C’est là le danger mortel de toute religion fondée sur les oeuvres. C’est également l’attitude que Jésus condamnait lorsqu’il a dit : « Ce ne sont pas ceux qui se portent bien qui ont besoin de médecin, mais les malades […] je ne suis pas venu appeler des justes, mais des pécheurs » (Mt 9.12,13).

Ne nous y trompons pas : toute fausse religion cultive une confiance en soi condamnable. Cela inclut tout type de « foi » respectable et de pseudo-christianisme à la mode de nos jours. Les personnes satisfaites de leur propre justice qui ne se voient pas comme des pécheurs sans espoir qui ont besoin d’un Sauveur ne pourront jamais vraiment apprécier le message d’Ésaïe 53.

Cela, je pense, demeure la principale raison (même aujourd’hui) pour laquelle un si grand nombre de personnes, qu’elles soient juives ou païennes, ne sont pas touchées par la description du Serviteur souffrant dans Ésaïe 53.

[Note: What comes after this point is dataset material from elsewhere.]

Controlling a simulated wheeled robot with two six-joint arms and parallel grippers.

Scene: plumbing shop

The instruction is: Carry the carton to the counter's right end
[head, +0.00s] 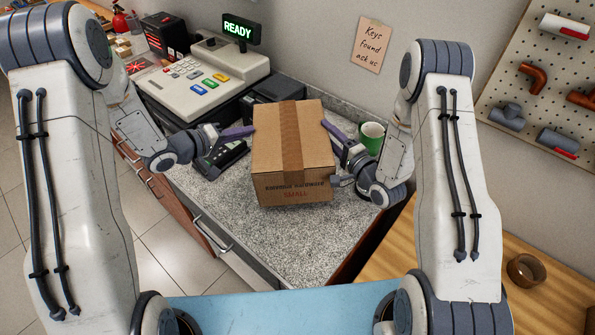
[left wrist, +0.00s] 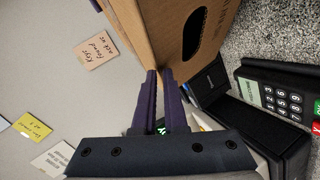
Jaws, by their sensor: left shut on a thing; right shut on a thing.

Ainsi, cher lecteur, je vous implore de vous arrêter, avant de poursuivre votre lecture, pour réfléchir en profondeur au verset 6 du récit d’Ésaïe et pour l’accepter. Ce verset est en effet une confession solennelle : « Nous étions tous errants comme des brebis, chacun suivait sa propre voie. » Nous avons besoin d’un Berger divin pour nous sauver.

Seuls ceux qui font cette confession pourront véritablement dire : « Le châtiment qui nous donne la paix est tombé sur lui, et c’est par ses meurtrissures que nous sommes guéris. »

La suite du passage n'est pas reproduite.